Lines baited with blood bait and then spiced with a coffee can full of soured maize poured over the area will keep you and your buddies busy not only all night long removing the fish but also for an hour or two after daybreak cleaning your catch!

Many trotliners prefer longer lines. For some, it is a matter of what the law allows. I like short lines, especially for channel catfish, set along newly flooded vegetation when available, and along the edges of narrow creeks during drier times.

For vertical fishing, punch baits will outproduce many other baits in the long run.

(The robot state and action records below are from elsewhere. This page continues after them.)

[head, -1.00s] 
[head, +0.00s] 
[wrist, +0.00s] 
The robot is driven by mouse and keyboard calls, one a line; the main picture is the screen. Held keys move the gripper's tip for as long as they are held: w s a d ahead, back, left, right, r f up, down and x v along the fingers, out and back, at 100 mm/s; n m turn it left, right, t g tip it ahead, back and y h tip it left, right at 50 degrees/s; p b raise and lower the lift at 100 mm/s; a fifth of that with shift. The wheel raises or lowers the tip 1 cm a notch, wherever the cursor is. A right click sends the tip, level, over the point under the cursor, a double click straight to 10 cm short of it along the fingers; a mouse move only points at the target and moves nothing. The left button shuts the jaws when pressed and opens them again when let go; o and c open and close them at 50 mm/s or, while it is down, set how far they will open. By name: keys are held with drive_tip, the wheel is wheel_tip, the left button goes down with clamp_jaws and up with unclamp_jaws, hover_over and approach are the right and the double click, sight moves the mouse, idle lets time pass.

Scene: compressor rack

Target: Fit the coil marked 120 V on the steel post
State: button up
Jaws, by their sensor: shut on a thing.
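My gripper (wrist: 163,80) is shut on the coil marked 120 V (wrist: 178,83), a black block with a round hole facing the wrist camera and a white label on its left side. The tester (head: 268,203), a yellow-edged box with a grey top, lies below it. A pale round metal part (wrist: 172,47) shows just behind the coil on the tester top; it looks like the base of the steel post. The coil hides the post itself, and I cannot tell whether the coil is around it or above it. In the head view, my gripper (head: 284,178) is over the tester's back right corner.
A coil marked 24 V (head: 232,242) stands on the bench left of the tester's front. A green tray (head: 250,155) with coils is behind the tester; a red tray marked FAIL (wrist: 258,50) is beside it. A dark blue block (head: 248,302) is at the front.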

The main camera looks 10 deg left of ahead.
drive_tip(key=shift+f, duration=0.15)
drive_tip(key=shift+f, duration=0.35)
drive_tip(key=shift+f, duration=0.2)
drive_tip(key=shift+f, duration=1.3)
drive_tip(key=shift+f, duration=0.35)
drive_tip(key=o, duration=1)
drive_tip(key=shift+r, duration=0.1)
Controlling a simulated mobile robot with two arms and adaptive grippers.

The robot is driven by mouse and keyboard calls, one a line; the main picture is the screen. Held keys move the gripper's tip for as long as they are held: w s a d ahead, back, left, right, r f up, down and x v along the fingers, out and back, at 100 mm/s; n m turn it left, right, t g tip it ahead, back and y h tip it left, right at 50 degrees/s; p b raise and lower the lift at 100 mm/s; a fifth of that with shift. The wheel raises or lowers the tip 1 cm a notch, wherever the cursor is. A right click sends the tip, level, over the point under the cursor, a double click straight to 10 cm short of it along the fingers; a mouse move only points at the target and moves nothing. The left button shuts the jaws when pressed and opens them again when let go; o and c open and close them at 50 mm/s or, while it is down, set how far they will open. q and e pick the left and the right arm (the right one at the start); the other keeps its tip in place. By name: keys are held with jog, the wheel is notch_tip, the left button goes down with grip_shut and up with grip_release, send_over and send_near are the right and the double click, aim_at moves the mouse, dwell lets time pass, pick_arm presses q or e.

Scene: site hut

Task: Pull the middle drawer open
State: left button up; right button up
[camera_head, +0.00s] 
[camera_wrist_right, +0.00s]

I think that's because many of the top punch baits, such as Stick-It and others, include in their ingredients not only natural foods and attractants that have been ground up, but also cattails and other fibers that help keep the bait on the hooks for a longer period of time.

I prefer a 4-ought treble hook baited with punch bait about a foot below a barrel weight -- a sort of Carolina rig setup that puts the bait either on the bottom with the baited hook rising about a foot off the bottom in a slack situation, or lifting the weight a foot off the bottom to achieve a similar hook placement but on a tight line.

For drift-fishing, frozen or thawed shrimp are the standard. With the ever-popular earthworms, you often catch other species of fish, such as largemouth bass, white bass and freshwater drum.

Juglining for big blue catfish has increased in popularity in recent years, especially on some of the larger reservoirs. During the summer months, many of the larger blue cats are caught on juglines baited with cut or live shad and positioned just off the bottom in deep water in or on the banks of submerged creek and river channels.

The methods available to you for catching summer catfish are many, as are your choices of lakes, creeks and rivers. A day beneath a shade tree on a creek bank, drifting at night in a boat, running trotlines, juglines and limblines, or experiencing something new like fly-fishing with grasshoppers all are awaiting you this month in the Texas Triangle.